The Name Change will take effect after satisfaction of the above conditions and from the date of entry of the new English and Chinese names of the Company into the register of companies maintained by the Registrar of Companies in Bermuda in place of the existing names. The Company will then carry out all necessary filing or registration procedures with the Companies Registry in Hong Kong pursuant to Part 16 of the Companies Ordinance (Chapter 622 of the Laws of Hong Kong).
REASONS FOR THE NAME CHANGE
Reference was made to the announcement of the Company proposing to change the Company’s English name to “Gaan Muk Group Limited” and Chinese name (as its secondary name) to “柬木集團有限公司” (the “Previously Proposed Name Change”) dated 3 August 2020. The Board is of the view that the Name Change, which better reflects the nature of Company’s businesses and its global business networks, provides a more appropriate corporate identification and image of the Company than the Previously Proposed Name Change.
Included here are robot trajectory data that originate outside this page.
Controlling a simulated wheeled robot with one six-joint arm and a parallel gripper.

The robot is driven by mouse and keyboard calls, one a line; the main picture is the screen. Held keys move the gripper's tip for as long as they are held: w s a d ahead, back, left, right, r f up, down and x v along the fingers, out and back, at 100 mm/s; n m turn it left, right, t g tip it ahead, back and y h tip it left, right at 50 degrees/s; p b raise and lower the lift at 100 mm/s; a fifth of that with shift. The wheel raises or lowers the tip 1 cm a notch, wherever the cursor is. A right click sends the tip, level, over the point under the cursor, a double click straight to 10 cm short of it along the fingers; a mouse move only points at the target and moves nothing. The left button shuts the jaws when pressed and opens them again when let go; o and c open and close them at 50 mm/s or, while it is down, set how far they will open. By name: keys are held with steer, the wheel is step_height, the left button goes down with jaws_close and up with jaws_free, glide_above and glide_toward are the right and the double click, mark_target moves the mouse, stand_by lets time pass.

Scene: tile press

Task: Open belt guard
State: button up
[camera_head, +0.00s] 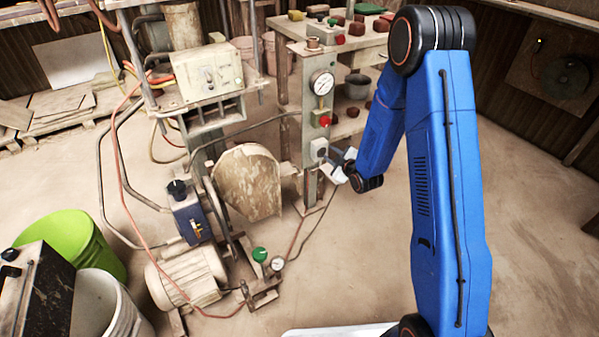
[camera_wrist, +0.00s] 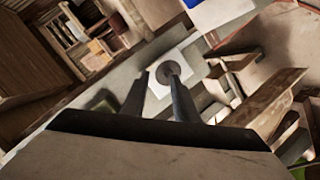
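The belt guard (camera_head: 247,183) is a worn, tan, rounded-top cover between the motor and the press post in the head view. It looks upright and in place over the drive. My gripper (camera_head: 331,158) is to its right, by a white box with a round grey knob or plug on the post (camera_head: 317,150). In the wrist view, my gripper (camera_wrist: 158,75) has its two dark fingers apart, with the white box (camera_wrist: 182,62) and its round grey part (camera_wrist: 168,73) just beyond the tips. I see nothing clearly held. I cannot tell whether a fingertip touches the round part.
The dusty motor (camera_head: 188,277) and a green-knobbed valve (camera_head: 260,255) are low in front of the guard. Hoses and cables hang around the press. A green bucket (camera_head: 70,240) and a white bucket (camera_head: 108,305) stand at left. The floor right of my arm is clear.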

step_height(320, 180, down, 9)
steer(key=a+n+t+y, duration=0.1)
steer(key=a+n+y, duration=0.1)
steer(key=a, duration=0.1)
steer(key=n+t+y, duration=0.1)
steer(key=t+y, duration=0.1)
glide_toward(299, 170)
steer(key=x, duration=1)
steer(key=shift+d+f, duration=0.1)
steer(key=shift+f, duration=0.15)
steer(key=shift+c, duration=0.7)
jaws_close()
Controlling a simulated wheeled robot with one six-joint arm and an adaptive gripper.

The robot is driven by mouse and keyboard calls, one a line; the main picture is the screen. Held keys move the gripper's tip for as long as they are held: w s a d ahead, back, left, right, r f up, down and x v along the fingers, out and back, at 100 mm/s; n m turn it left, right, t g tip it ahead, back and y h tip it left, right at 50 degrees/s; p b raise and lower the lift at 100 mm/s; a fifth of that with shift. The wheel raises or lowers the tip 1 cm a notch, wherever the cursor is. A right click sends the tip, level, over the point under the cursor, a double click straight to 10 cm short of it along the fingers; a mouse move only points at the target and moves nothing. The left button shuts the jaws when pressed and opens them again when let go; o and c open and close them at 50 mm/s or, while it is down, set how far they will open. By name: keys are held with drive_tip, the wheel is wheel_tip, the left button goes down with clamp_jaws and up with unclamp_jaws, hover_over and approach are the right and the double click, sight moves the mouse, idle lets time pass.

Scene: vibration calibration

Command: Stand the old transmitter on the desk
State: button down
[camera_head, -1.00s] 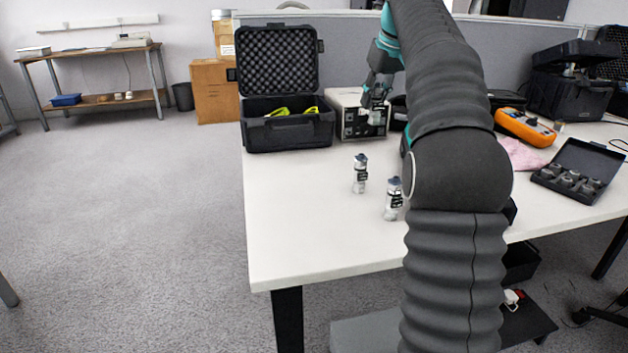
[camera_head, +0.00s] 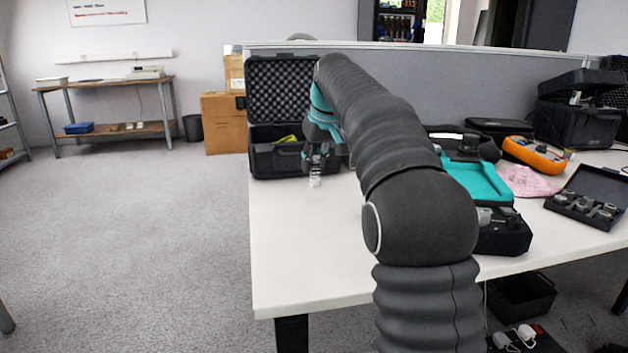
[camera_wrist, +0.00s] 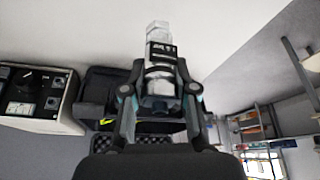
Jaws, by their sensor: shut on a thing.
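In the wrist view the transmitter (camera_wrist: 160,50) juts out from between my closed fingers (camera_wrist: 160,88). I cannot tell whether its lower end touches the desk.
The open black case (camera_head: 283,85) stands behind the transmitter. A tray with a teal rim (camera_head: 480,180), an orange meter (camera_head: 535,155), a pink cloth (camera_head: 527,181) and a small black case (camera_head: 590,197) lie to the right. The front left desk is clear.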

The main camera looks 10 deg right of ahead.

Accordingly, the Board considers the Name Change in the interest of the Company and its shareholders as a whole.
EFFECT OF THE NAME CHANGE
The Name Change will not, of itself, affect the rights of any Shareholder. All existing share certificates of the Company bearing the existing names of the Company will, after the Name Change becomes effective, continue to be evidence of legal title to the shares of the Company and valid for trading, settlement, registration and delivery purposes. All new share certificates of the Company issued after the Name Change becomes effective will bear the new names. As such, there will be no arrangement for free exchange of the existing share certificates for new certificates.
In addition, subject to the confirmation of the Stock Exchange, the stock short name for trading in the shares will also be changed after the Name Change becoming effective. The Company will make further announcement on the Name Change and change of its stock short names after the Name Change becomes effective.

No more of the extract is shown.